The occupied, exiled and besieged Palestinians are the ones who suffer most today, and have the most incentive to move things forward diplomatically, but the least leverage to do so. The Israelis have both the power and the incentive, but seem to lack the will to do so, perhaps believing that they can endure the current situation for decades or even generations to come.
The United States therefore remains the party everyone looks to for movement to break this stalemate. One American with much experience in the Middle East suggested in private that the reason the United States seems stuck in the Middle East is that its efforts are hampered by three Is: inability to act, incompetence when it does act, and illegitimacy that sometimes negates any attempt to act.

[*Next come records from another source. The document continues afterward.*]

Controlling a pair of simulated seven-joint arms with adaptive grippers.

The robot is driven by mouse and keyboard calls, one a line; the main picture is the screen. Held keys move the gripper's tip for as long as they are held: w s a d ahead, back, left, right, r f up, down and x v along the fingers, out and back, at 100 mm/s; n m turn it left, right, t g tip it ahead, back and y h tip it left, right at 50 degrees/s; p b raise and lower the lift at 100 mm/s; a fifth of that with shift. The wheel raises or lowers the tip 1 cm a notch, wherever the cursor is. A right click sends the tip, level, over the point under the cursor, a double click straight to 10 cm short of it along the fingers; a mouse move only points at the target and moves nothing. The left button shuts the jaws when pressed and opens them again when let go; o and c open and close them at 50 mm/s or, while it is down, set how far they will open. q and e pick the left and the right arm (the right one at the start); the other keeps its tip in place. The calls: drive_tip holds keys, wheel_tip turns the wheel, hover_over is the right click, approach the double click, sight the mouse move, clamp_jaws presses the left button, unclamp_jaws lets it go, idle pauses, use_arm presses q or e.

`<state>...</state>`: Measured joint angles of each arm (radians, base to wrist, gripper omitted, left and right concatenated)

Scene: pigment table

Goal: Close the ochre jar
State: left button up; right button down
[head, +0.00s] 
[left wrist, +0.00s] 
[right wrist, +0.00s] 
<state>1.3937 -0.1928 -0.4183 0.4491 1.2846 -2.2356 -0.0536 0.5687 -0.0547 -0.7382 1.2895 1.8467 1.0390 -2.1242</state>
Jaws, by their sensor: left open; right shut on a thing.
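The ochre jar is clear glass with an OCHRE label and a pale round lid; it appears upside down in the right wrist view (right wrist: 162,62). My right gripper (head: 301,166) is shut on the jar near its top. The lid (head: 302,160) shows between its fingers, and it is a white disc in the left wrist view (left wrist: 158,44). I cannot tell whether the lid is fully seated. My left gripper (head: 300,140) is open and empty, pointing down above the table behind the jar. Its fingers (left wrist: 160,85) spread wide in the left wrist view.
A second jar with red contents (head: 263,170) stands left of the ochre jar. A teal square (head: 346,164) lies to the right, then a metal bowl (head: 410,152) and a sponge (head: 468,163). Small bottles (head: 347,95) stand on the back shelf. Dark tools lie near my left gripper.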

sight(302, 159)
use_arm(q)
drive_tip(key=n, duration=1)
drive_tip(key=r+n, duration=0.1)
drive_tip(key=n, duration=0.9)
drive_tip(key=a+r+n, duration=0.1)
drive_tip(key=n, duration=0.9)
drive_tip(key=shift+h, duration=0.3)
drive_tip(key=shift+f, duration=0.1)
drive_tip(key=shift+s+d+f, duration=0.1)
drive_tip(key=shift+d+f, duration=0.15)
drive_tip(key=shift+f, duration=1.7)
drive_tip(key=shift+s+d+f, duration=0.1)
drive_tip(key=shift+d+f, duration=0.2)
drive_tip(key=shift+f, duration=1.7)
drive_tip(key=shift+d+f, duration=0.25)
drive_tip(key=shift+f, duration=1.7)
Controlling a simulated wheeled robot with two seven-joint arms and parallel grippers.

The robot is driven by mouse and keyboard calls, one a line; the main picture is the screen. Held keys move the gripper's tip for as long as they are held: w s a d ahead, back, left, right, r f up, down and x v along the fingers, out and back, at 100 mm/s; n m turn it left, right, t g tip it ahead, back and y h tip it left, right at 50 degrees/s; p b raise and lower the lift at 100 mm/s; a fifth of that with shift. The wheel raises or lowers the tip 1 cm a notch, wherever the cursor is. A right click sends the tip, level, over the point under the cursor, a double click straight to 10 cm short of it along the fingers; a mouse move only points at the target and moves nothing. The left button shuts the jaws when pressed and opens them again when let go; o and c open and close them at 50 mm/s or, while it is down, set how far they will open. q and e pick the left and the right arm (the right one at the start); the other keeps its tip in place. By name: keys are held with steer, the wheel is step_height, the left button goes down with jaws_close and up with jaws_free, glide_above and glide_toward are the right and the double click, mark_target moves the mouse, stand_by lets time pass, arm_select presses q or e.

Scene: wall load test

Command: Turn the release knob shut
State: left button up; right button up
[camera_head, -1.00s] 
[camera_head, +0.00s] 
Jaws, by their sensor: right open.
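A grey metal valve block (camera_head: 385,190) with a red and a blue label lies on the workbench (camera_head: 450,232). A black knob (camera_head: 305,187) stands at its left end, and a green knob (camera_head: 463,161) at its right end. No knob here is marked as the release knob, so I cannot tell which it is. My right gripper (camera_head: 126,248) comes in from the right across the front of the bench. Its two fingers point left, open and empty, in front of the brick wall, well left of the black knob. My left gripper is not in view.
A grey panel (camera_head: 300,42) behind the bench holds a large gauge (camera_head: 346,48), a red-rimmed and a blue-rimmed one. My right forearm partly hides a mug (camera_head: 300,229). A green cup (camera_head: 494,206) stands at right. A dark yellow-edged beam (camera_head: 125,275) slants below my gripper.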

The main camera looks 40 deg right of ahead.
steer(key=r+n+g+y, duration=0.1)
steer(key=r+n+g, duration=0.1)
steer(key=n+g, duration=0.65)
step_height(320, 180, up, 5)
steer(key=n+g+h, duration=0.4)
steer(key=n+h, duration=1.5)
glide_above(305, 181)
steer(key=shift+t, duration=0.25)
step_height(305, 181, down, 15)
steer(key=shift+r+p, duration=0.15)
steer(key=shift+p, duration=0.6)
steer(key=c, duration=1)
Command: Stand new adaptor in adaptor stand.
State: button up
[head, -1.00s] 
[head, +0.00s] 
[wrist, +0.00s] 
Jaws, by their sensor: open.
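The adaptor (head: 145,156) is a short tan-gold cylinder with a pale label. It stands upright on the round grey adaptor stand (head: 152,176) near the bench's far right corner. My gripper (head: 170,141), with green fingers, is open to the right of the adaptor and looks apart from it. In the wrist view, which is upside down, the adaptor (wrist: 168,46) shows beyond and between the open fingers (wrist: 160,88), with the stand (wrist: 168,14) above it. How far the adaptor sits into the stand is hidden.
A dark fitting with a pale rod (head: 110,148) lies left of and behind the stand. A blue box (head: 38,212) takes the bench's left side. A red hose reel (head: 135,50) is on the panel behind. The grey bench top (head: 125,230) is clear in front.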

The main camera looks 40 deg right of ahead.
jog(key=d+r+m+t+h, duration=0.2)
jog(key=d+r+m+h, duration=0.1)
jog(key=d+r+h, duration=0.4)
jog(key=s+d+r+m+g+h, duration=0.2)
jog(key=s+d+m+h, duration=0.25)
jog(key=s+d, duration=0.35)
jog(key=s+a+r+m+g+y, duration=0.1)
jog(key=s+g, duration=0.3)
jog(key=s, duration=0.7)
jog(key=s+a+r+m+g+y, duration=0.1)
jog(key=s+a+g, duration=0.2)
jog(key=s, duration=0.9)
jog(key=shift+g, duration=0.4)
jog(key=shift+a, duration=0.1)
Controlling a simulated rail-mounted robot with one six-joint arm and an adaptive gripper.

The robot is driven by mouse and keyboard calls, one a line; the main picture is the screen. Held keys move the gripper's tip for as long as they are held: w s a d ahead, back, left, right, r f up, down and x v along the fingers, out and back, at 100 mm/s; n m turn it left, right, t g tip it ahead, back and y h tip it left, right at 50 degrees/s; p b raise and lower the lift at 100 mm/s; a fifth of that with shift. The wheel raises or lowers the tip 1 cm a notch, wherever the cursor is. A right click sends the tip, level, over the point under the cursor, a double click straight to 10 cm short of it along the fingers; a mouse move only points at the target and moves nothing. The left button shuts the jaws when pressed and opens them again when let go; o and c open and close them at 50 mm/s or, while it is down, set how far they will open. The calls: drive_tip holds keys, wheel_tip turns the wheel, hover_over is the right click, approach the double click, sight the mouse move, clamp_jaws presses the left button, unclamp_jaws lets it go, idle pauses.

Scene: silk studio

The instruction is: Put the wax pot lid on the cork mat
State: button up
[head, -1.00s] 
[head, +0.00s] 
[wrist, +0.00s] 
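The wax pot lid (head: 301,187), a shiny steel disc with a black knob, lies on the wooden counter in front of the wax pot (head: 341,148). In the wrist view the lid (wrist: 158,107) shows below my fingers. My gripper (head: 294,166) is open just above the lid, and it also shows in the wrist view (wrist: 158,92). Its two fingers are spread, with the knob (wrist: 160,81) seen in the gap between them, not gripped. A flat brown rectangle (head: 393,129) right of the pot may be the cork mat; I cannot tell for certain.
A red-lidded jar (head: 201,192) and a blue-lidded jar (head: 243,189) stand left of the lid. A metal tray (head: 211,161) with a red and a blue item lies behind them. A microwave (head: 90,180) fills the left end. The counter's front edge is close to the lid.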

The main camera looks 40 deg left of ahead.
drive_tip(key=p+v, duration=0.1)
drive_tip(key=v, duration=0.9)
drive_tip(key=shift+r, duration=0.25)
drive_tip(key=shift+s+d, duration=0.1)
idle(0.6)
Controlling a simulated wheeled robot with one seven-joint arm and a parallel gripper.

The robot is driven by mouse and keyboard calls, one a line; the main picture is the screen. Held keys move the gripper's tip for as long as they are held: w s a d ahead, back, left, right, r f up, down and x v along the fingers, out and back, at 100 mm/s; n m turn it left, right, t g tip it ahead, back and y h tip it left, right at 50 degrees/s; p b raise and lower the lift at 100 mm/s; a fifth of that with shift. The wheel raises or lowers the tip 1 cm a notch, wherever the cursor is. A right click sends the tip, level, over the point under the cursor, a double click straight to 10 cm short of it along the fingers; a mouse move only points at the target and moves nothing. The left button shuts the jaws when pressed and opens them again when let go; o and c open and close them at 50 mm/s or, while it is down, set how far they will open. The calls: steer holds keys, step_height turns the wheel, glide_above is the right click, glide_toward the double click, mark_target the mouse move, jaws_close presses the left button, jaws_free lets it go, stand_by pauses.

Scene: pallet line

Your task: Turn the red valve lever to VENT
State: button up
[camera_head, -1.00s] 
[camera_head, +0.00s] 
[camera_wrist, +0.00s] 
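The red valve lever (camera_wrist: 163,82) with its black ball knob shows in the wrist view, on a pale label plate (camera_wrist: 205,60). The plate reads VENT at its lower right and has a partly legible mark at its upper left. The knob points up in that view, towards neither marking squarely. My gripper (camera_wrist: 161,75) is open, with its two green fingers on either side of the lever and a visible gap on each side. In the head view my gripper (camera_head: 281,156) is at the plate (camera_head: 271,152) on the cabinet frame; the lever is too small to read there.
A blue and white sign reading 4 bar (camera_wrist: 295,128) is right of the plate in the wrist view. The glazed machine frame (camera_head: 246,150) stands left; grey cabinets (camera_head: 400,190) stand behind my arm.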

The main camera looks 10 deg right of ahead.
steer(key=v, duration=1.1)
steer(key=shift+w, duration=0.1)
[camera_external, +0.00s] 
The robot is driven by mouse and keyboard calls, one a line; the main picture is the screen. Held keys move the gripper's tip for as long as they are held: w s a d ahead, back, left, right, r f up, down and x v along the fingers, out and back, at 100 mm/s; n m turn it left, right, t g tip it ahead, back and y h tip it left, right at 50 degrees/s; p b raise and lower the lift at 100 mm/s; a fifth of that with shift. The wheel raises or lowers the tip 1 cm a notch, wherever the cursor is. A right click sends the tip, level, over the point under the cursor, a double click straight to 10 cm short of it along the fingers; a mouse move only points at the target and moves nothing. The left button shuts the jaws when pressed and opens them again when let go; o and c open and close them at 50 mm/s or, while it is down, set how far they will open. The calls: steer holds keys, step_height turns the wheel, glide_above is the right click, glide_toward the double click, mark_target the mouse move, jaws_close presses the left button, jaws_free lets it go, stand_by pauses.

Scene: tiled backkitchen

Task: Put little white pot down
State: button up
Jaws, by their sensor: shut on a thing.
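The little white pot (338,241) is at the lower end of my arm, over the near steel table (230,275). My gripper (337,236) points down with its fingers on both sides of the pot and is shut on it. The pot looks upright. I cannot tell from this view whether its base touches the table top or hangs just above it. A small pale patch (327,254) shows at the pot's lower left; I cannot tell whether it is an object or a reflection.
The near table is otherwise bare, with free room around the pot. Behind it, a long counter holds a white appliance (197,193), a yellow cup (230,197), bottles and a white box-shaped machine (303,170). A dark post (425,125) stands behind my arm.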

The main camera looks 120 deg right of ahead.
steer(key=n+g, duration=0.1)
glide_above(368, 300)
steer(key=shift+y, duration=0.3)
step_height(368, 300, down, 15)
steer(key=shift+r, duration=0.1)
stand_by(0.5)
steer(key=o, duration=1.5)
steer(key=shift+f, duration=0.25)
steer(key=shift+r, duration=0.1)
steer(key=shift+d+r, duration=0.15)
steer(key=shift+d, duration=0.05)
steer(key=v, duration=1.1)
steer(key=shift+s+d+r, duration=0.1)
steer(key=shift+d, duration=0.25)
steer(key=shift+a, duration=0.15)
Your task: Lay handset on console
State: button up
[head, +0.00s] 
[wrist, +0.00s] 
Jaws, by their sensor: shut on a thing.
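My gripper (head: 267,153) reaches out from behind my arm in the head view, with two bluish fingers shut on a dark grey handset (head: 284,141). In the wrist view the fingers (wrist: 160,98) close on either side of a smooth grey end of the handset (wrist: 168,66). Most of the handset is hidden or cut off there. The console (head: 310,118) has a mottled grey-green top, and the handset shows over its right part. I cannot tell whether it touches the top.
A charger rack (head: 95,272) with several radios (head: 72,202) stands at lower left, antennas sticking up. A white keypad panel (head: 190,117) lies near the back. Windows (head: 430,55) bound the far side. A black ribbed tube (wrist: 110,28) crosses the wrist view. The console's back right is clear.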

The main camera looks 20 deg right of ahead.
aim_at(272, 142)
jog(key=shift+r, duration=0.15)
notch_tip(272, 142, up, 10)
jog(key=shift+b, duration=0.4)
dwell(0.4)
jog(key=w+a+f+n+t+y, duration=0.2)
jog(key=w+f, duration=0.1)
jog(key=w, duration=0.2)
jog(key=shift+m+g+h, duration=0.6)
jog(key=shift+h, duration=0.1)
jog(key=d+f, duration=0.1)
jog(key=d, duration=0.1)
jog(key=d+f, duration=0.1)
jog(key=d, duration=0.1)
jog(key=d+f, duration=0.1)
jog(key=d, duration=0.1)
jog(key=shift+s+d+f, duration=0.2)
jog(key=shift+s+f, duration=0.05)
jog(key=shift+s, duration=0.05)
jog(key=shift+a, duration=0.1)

Two other Is were also suggested: insensitivity and ignorance. This is a hard but probably broadly accurate description of the American experience in the Middle East. This now must be supplemented with a final I: impotence - based on the experience of the past two years in failing to move the Israelis and Palestinians forward, despite serious efforts to do so.
It seems quite foolish to look to the Americans to resolve a conflict that has been severely aggravated by American policies that have given Israel the power and diplomatic protection in recent decades to remain intransigent, aggressive and colonial in its attitude to Palestinians and other Arabs.
Americans, for their part, are becoming understandably fed up with being asked to solve a conflict when the parties to the conflict themselves seem less eager to make the moves needed to succeed in finding a resolution. So they increasingly wonder if they should just drop their efforts and go home.
An important debate is finally starting to take place in the United States about what can and should be done to achieve an Arab-Israeli peace, but it has yet to fully include a discussion of the consequences of Washington’s own policies and the influence of pro-Israeli forces in the State Department and throughout the US political system. Whether the American political system will allow this to occur remains to be seen.